3. Firing Line 1966-1986: World Leaders
Included in this clipshow from the Hoover Institute of Firing Line are interviews by Bill Buckley of President Richard Nixon, President Ronald Reagan, British Prime Minister Margaret Thatcher, Filipino President Ferdinand E. (Ferdinand Edralin) Marcos, British Prime Minister Harold Macmillan, President Gerald R. Ford, Senator Eugene J. McCarthy, Senator and Vice President Hubert H. (Hubert Horatio) Humphrey, and Australian Prime Minister Robert J. L. (Robert James Lee) Hawke.
4. Firing Line Debate of Buckley v. Reagan on Panama Canal Treaty (1978)
Buckley would later joke that the Panama Canal issue was great for the country, both because he supported the treaty and because Ronald Reagan’s opposition to it launched him into the presidency in 1980. Reagan first reached national prominence with his opposition to a treaty which would relinquish American control over the Panama Canal in 1976, in a speech during his nearly successful run against incumbent President Gerald Ford for the Republican nomination. Buckley disagreed, changing his mind after visiting the canal in 1976 and believing that the Panamanians deserve respect for their sovereignty. In 1978, Buckley held a special debate on Firing Line regarding the treaty being negotiated by the Carter administration. On Buckley’s team was longtime National Review editor James Burnham, whom Buckley called the “foremost anti-Communist strategist in the free world,” and George Will, the one-time NR Washington editor, and Admiral Elmo Zumwalt served as his military expert. On Reagan’s team was Patrick Buchanan, former assistant to Richard Nixon and future Reagan White House staffer, and Professor Roger Fontaine, an expert on Latin America, with Admiral John McCain Jr. as his military expert.

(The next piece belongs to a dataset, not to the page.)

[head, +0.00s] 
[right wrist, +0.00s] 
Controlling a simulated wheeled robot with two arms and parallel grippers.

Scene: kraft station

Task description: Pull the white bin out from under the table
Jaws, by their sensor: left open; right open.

5. Buckley and Norman Mailer
Just a few years into Firing Line‘s run, Buckley proved his ability to take on the greatest thinkers on the left, inviting the novelist and liberal activist Norman Mailer onto the show. Buckley and Mailer would remain friendly over their lives, a testimony both to Buckley’s charm and capacity for friendship as well as the respect he drew from those he disagreed so vigorously with.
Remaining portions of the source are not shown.